Not “Abby,” because apparently nothing can be that simple. And it’s short for “Abigail.”
Did I almost write “Bartlet with one t when the original Josiah is Bartlett with two t’s”? You bet I did. Would you have noticed?
“The good ended happily, and the bad unhappily. That is what Fiction means.”
—Miss Prism, The Importance of Being Earnest
If anyone knows otherwise, please inform me and I’ll be happy to offer a post-publication correction.
It’s a fun little morsel of copyeditorial knowledge that The Odd Couple’s Felix is named Ungar in the original play and the film but Unger in the TV series. Was the name adjustment the result of some late-night eureka! moment of Neil Simon’s? I doubt it. I think that someone, at some point, misread Ungar and jotted down Unger, and the rest is profoundly trivial history.
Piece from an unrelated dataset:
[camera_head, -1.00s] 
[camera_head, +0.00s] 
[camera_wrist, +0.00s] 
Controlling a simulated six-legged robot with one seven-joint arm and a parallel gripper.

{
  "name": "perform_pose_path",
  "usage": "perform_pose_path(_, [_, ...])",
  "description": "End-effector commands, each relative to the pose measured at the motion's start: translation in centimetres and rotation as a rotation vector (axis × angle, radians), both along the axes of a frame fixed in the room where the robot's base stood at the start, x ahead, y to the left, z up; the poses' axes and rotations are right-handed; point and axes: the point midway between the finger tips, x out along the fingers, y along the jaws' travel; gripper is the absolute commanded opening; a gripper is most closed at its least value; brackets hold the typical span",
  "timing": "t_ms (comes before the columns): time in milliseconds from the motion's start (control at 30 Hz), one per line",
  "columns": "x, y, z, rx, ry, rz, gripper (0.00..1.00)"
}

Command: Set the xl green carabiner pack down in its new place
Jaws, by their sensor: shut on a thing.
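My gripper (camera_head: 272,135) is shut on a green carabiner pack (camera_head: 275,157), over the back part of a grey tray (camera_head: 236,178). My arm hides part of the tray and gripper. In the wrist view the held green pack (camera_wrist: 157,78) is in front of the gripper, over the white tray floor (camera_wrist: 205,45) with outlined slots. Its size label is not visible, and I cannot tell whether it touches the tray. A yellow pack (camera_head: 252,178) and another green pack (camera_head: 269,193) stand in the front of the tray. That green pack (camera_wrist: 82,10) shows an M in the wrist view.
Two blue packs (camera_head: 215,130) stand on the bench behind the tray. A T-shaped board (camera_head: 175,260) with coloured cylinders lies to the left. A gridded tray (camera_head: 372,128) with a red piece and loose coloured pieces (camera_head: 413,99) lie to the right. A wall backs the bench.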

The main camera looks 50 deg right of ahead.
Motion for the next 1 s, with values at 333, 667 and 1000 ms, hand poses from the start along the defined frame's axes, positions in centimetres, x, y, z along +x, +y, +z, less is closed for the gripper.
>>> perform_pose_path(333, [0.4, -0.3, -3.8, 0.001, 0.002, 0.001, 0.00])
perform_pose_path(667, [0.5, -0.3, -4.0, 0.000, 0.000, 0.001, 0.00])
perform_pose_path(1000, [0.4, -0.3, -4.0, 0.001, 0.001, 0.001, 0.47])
Dweeb’s been knocking around since the early-mid 1960s, in case you were wondering. Also, I have latterly learned, there are at least two other words in the English language—we’re discounting dwelling and dweller and dwelt and dwarfish and dwindling, etc., right off the bat, as mere variations on a theme—beginning with the letters dw: dwale (another name for belladonna) and dwine (meaning to languish or pine away). Isn’t the internet amazing?
Can’t you just hear Stockard Channing, in that Stockard Channing voice of hers, climbing the scale with “and get used to it”?
Sallie thanks you as well!
I guess Sorkin didn't want to let Bartlett be Bartlett.
Somehow my mind jumped to Tolkien: "Begone, foul dwimmerlaik, Lord of carrion!"
That fictional dw- word (as well as dwimmercrafty, Dwimordene, and Dwimorberg) derives from an Old English word "dwimor", which suggests both magic and deception.
Source: https://en.wikipedia.org/wiki/Philology_and_Middle-earth.
May I write "derives" up there, having used "as well as" rather than "and" in the parentheses?